Task to complete — Spot each line in the records below where the word "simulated" occurs, then copy it.
===== Supplied entries =====
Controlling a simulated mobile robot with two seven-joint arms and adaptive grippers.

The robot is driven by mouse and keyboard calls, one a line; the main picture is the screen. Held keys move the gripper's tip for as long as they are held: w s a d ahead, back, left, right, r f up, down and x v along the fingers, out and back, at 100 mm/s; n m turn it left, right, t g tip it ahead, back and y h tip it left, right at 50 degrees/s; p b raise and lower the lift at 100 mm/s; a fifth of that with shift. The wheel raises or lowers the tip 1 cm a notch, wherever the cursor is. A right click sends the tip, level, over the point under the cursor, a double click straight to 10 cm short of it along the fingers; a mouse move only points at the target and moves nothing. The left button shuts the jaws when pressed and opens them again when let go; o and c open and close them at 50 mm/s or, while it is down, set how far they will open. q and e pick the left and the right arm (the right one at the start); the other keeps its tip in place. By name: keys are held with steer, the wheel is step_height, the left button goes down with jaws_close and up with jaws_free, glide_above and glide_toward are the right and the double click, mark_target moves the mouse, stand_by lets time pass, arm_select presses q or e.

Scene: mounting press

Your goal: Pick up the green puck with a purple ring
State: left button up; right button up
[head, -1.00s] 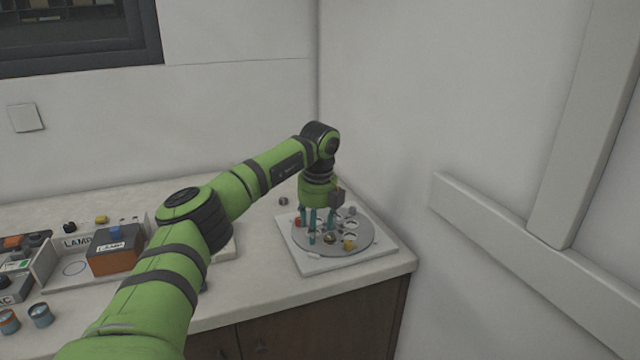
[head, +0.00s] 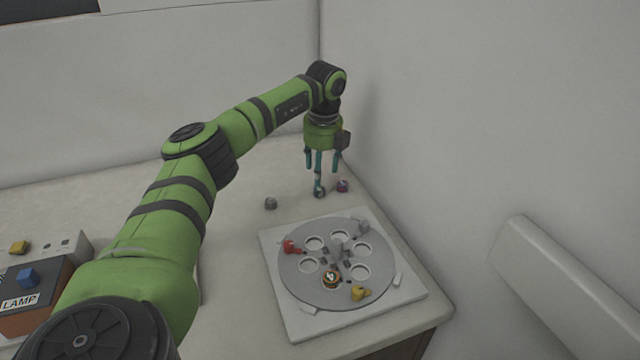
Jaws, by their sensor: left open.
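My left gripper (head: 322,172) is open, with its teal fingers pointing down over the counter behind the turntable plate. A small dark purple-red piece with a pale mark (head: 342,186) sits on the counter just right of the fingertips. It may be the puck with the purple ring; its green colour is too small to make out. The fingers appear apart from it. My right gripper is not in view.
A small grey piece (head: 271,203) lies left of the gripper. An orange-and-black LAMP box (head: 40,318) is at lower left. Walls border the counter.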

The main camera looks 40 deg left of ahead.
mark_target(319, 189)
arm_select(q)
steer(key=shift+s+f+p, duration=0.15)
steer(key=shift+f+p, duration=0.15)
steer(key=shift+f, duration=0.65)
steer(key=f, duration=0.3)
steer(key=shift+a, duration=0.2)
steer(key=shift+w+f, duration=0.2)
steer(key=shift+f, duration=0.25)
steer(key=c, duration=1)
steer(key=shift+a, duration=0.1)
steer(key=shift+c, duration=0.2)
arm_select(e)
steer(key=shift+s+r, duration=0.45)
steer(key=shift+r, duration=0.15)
=====
===== Supplied entries =====
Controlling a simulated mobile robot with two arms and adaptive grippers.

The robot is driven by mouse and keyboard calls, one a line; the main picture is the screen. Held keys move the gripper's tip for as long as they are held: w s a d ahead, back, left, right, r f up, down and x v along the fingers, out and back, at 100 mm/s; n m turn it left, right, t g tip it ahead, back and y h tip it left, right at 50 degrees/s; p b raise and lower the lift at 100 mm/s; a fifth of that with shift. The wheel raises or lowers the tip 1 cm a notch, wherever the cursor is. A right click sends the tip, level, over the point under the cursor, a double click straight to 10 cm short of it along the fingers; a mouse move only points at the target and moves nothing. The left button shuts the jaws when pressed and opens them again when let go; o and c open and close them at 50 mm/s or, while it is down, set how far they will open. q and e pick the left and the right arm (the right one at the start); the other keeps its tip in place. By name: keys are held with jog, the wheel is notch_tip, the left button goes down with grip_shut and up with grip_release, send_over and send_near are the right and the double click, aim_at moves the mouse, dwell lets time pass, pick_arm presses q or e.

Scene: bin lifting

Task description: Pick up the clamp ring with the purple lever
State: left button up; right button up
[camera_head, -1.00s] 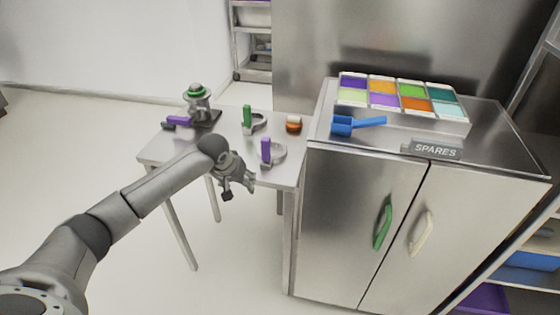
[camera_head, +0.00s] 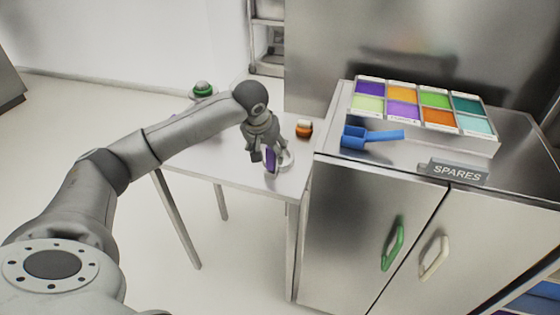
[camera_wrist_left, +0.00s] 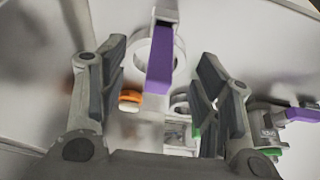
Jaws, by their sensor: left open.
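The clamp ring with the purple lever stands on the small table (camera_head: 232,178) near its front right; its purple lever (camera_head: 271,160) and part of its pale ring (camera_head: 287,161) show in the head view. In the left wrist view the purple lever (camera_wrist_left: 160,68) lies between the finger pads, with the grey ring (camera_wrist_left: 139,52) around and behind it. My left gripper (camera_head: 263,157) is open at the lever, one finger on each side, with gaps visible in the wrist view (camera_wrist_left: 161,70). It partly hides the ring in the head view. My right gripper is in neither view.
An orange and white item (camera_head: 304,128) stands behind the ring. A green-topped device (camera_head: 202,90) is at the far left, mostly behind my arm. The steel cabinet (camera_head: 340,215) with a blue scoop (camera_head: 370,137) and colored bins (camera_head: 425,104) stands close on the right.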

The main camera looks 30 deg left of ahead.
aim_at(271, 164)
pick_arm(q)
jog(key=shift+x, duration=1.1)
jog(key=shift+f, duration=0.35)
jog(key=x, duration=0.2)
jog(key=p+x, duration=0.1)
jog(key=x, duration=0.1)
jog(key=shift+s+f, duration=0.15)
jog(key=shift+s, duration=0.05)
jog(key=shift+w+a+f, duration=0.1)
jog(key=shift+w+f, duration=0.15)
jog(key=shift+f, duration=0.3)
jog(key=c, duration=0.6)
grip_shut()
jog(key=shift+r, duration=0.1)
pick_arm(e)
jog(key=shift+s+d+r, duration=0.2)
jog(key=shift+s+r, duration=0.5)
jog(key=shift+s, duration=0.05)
=====
Task result —
Controlling a simulated mobile robot with two seven-joint arms and adaptive grippers.
Controlling a simulated mobile robot with two arms and adaptive grippers.

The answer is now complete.